• Dataset records:
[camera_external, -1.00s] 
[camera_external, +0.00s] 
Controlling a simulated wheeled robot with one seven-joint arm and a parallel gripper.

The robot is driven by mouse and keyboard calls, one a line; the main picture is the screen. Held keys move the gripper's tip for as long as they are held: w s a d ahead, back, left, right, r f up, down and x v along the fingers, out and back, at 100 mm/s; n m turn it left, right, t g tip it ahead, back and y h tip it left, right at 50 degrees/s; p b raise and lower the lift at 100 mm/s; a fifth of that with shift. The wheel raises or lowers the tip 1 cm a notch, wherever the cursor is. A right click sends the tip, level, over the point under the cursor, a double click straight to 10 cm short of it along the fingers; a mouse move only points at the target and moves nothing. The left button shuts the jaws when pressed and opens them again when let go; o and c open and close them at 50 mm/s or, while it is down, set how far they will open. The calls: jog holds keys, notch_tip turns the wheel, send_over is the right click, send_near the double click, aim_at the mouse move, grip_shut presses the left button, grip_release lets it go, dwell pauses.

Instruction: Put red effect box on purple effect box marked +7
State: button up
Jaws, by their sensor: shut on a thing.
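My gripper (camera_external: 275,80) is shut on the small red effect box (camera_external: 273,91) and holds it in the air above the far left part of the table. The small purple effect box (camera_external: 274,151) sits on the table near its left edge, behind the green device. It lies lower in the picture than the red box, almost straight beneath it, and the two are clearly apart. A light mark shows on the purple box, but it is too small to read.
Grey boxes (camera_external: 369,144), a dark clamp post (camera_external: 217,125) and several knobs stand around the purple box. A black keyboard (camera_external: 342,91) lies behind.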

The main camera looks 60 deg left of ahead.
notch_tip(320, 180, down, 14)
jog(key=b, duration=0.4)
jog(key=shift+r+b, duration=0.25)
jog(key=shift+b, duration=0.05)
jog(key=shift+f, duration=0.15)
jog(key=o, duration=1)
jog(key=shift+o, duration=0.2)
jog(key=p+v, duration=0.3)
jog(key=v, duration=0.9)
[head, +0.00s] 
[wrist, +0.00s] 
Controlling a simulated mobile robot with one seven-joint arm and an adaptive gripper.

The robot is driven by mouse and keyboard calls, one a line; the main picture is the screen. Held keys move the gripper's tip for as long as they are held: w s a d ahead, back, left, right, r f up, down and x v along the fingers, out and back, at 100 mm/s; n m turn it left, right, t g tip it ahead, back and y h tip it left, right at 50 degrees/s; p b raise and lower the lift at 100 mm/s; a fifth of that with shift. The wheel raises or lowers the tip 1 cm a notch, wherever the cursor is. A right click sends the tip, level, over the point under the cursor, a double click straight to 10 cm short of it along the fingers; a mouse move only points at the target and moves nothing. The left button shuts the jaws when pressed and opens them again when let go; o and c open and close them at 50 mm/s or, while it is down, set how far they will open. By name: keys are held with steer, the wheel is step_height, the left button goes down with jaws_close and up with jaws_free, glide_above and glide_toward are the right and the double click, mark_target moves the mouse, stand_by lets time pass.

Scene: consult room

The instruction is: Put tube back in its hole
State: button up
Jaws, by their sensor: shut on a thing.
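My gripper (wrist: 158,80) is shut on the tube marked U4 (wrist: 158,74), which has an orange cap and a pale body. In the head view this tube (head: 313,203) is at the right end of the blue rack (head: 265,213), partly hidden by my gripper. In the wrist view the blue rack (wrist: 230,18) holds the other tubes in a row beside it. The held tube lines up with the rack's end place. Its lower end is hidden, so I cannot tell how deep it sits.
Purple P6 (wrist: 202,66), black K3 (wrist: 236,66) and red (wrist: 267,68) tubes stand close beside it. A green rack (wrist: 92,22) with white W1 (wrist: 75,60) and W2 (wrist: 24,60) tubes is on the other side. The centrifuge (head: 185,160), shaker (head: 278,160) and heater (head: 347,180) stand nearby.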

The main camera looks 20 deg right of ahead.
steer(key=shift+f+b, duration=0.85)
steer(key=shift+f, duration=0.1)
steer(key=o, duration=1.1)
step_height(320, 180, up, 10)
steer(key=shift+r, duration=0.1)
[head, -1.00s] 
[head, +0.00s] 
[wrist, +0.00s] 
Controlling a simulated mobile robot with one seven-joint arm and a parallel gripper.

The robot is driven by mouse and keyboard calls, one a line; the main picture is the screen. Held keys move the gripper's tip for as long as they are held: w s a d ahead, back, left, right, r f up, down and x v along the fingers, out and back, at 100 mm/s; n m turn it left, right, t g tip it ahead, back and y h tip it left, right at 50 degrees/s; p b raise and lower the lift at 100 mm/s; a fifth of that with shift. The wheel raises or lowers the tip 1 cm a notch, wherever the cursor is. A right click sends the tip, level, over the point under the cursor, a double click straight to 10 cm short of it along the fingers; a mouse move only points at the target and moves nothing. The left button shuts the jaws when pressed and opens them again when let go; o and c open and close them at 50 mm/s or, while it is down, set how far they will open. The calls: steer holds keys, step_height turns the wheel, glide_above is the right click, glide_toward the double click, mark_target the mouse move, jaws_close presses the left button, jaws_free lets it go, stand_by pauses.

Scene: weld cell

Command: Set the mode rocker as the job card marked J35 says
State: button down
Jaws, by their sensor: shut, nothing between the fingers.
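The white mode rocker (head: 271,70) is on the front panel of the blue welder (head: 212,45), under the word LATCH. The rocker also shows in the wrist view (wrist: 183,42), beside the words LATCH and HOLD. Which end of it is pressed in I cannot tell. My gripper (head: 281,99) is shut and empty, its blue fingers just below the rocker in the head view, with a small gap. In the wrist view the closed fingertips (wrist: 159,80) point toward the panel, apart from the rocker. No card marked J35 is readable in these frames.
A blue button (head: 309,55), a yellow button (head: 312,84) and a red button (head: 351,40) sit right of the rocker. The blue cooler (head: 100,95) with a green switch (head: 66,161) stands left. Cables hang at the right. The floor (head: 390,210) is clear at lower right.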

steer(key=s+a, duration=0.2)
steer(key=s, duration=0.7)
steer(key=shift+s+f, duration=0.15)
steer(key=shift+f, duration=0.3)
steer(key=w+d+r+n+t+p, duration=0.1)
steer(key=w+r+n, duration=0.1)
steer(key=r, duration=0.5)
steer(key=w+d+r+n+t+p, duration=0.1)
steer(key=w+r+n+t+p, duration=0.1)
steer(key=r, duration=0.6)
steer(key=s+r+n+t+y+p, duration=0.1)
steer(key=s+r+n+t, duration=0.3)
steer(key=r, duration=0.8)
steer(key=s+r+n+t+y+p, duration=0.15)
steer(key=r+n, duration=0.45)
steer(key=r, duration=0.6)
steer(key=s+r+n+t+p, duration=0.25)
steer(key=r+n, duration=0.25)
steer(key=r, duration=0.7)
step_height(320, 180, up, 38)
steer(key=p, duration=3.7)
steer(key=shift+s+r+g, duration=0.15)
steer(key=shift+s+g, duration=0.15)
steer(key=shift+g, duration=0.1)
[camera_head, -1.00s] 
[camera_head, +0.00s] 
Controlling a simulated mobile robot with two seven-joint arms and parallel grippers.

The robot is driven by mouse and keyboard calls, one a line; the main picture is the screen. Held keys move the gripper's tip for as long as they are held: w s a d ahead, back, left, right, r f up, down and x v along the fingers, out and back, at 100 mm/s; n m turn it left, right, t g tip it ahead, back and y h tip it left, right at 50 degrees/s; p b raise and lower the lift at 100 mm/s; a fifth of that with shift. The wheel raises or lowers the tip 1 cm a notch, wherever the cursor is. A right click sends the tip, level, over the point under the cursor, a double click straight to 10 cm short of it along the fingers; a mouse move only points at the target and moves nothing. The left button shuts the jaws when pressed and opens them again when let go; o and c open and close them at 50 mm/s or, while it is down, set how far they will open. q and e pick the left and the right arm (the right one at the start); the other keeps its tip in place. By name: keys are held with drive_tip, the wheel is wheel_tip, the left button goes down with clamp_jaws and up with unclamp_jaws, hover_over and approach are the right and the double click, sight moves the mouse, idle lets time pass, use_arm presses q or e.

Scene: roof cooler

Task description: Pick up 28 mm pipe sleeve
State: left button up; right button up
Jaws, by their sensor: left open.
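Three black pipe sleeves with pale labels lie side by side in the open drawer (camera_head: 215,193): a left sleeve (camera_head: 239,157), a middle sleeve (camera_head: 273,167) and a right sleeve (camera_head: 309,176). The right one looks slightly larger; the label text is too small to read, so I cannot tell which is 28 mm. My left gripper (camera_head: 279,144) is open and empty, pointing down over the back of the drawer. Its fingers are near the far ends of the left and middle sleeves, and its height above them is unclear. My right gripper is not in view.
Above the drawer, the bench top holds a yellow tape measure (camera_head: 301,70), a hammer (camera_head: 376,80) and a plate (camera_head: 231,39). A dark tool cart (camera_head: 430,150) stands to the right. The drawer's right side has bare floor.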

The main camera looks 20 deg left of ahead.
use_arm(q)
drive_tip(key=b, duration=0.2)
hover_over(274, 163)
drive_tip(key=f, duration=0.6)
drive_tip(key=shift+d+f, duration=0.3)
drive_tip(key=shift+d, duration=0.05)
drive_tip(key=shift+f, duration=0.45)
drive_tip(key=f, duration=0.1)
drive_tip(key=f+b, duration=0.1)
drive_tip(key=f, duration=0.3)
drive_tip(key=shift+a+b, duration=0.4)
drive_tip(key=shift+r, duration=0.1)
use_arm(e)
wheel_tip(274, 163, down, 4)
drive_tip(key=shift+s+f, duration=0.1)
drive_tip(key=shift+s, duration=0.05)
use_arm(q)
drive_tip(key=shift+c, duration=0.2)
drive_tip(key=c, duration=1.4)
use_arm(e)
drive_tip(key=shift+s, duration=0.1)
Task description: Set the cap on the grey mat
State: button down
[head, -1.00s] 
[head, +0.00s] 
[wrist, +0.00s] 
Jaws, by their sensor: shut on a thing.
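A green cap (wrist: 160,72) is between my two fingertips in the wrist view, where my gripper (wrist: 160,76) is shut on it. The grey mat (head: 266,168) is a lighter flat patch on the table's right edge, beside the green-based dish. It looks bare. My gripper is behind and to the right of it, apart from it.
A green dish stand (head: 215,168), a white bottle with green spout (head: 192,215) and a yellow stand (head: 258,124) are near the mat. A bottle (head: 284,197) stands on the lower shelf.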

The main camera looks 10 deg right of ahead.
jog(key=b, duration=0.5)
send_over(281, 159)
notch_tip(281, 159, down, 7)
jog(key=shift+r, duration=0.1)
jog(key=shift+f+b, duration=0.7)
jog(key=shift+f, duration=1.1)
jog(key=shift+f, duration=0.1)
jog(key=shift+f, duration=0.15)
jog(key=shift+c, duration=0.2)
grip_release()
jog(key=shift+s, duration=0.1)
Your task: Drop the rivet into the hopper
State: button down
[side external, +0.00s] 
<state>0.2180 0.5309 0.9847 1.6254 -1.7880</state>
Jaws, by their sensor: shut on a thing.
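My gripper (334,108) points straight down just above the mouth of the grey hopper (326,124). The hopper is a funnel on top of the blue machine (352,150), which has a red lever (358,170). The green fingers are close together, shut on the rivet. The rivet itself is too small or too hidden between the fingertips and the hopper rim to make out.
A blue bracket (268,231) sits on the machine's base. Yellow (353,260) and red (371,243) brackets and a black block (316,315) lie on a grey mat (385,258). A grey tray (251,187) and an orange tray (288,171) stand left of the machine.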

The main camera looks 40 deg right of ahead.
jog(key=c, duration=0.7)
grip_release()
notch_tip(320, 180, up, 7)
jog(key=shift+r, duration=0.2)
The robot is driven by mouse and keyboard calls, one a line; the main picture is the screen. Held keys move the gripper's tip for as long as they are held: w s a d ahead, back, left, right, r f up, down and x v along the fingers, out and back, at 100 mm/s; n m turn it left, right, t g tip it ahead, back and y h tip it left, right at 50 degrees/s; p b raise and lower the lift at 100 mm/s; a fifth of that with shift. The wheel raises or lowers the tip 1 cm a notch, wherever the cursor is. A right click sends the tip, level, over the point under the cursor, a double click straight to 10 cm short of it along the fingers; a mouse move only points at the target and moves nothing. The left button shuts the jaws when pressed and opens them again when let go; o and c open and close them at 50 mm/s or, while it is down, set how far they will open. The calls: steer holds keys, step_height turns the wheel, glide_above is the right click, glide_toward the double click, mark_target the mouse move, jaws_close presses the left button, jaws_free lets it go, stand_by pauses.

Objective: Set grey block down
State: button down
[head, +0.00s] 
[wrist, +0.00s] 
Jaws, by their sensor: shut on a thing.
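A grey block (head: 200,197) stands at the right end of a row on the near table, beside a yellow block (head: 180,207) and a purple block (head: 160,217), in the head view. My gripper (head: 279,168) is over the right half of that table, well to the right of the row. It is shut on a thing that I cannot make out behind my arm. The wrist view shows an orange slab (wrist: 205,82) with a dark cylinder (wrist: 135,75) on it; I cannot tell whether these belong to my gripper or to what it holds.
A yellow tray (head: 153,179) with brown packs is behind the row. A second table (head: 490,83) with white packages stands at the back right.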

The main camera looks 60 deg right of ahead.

• What to produce: Take the lines from the line with "Task description: Pick up 28 mm pipe sleeve" through the line with "State: left button up; right button up", both ends included, and give them again exactly, with nothing else.

• Finished task:
Task description: Pick up 28 mm pipe sleeve
State: left button up; right button up

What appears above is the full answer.